Give every entry again, word for word.

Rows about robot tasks
>>>>>
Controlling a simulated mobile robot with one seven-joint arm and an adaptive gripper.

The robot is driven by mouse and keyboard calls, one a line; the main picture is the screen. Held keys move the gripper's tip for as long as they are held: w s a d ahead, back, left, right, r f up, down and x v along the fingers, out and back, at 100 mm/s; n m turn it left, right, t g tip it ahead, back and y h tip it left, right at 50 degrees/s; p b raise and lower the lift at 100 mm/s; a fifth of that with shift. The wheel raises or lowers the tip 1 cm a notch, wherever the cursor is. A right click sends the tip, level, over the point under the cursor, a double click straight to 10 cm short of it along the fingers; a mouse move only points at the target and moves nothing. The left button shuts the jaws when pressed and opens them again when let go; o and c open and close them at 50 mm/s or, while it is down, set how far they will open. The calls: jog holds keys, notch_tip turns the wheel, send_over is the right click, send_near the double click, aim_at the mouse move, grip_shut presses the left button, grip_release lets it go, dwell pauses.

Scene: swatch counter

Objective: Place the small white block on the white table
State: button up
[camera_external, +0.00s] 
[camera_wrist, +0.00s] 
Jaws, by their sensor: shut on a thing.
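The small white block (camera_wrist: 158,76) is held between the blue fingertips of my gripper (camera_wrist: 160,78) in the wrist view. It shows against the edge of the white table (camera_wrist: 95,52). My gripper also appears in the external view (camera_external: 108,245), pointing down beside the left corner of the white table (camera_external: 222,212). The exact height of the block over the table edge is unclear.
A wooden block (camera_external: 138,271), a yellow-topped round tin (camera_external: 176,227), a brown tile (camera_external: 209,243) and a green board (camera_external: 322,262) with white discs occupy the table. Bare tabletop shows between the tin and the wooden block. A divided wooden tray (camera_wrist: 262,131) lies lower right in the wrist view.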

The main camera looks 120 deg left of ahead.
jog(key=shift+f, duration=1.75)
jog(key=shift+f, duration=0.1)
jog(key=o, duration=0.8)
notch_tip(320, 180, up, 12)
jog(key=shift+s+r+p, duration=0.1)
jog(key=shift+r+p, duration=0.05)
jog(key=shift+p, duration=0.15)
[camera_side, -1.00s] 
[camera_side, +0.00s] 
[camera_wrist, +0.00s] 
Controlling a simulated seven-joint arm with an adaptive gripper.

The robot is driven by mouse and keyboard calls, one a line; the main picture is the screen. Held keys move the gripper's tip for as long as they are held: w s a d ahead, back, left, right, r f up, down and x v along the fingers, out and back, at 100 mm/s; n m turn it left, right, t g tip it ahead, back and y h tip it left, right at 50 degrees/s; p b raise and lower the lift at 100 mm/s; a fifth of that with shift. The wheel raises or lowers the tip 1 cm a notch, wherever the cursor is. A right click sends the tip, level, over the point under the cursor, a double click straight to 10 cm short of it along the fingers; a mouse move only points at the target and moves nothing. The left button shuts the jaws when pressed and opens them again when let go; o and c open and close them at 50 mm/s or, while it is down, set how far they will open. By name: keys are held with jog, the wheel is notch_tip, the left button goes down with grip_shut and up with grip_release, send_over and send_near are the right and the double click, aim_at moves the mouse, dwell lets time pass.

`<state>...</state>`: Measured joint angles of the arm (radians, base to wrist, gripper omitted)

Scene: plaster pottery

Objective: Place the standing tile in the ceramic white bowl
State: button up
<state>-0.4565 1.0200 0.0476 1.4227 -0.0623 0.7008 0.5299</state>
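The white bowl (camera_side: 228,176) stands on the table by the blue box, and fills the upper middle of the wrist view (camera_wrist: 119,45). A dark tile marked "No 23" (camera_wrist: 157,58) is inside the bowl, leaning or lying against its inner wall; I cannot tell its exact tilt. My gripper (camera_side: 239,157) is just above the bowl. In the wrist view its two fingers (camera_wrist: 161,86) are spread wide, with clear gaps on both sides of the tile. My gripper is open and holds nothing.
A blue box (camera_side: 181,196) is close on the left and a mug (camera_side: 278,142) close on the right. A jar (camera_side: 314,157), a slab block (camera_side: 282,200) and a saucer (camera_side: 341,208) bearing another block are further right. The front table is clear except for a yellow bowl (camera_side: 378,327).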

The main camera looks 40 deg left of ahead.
<<<<<
**Answer to this task**
Controlling a simulated mobile robot with one seven-joint arm and an adaptive gripper.

The robot is driven by mouse and keyboard calls, one a line; the main picture is the screen. Held keys move the gripper's tip for as long as they are held: w s a d ahead, back, left, right, r f up, down and x v along the fingers, out and back, at 100 mm/s; n m turn it left, right, t g tip it ahead, back and y h tip it left, right at 50 degrees/s; p b raise and lower the lift at 100 mm/s; a fifth of that with shift. The wheel raises or lowers the tip 1 cm a notch, wherever the cursor is. A right click sends the tip, level, over the point under the cursor, a double click straight to 10 cm short of it along the fingers; a mouse move only points at the target and moves nothing. The left button shuts the jaws when pressed and opens them again when let go; o and c open and close them at 50 mm/s or, while it is down, set how far they will open. The calls: jog holds keys, notch_tip turns the wheel, send_over is the right click, send_near the double click, aim_at the mouse move, grip_shut presses the left button, grip_release lets it go, dwell pauses.

Scene: swatch counter

Objective: Place the small white block on the white table
State: button up
[camera_external, +0.00s] 
[camera_wrist, +0.00s] 
Jaws, by their sensor: shut on a thing.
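The small white block (camera_wrist: 158,76) is held between the blue fingertips of my gripper (camera_wrist: 160,78) in the wrist view. It shows against the edge of the white table (camera_wrist: 95,52). My gripper also appears in the external view (camera_external: 108,245), pointing down beside the left corner of the white table (camera_external: 222,212). The exact height of the block over the table edge is unclear.
A wooden block (camera_external: 138,271), a yellow-topped round tin (camera_external: 176,227), a brown tile (camera_external: 209,243) and a green board (camera_external: 322,262) with white discs occupy the table. Bare tabletop shows between the tin and the wooden block. A divided wooden tray (camera_wrist: 262,131) lies lower right in the wrist view.

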The main camera looks 120 deg left of ahead.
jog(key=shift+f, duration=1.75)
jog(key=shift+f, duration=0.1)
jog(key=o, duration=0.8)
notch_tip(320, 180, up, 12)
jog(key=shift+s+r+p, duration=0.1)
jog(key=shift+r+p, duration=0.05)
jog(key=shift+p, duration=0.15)
[camera_side, -1.00s] 
[camera_side, +0.00s] 
[camera_wrist, +0.00s] 
Controlling a simulated seven-joint arm with an adaptive gripper.

The robot is driven by mouse and keyboard calls, one a line; the main picture is the screen. Held keys move the gripper's tip for as long as they are held: w s a d ahead, back, left, right, r f up, down and x v along the fingers, out and back, at 100 mm/s; n m turn it left, right, t g tip it ahead, back and y h tip it left, right at 50 degrees/s; p b raise and lower the lift at 100 mm/s; a fifth of that with shift. The wheel raises or lowers the tip 1 cm a notch, wherever the cursor is. A right click sends the tip, level, over the point under the cursor, a double click straight to 10 cm short of it along the fingers; a mouse move only points at the target and moves nothing. The left button shuts the jaws when pressed and opens them again when let go; o and c open and close them at 50 mm/s or, while it is down, set how far they will open. By name: keys are held with jog, the wheel is notch_tip, the left button goes down with grip_shut and up with grip_release, send_over and send_near are the right and the double click, aim_at moves the mouse, dwell lets time pass.

`<state>...</state>`: Measured joint angles of the arm (radians, base to wrist, gripper omitted)

Scene: plaster pottery

Objective: Place the standing tile in the ceramic white bowl
State: button up
<state>-0.4565 1.0200 0.0476 1.4227 -0.0623 0.7008 0.5299</state>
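The white bowl (camera_side: 228,176) stands on the table by the blue box, and fills the upper middle of the wrist view (camera_wrist: 119,45). A dark tile marked "No 23" (camera_wrist: 157,58) is inside the bowl, leaning or lying against its inner wall; I cannot tell its exact tilt. My gripper (camera_side: 239,157) is just above the bowl. In the wrist view its two fingers (camera_wrist: 161,86) are spread wide, with clear gaps on both sides of the tile. My gripper is open and holds nothing.
A blue box (camera_side: 181,196) is close on the left and a mug (camera_side: 278,142) close on the right. A jar (camera_side: 314,157), a slab block (camera_side: 282,200) and a saucer (camera_side: 341,208) bearing another block are further right. The front table is clear except for a yellow bowl (camera_side: 378,327).

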The main camera looks 40 deg left of ahead.

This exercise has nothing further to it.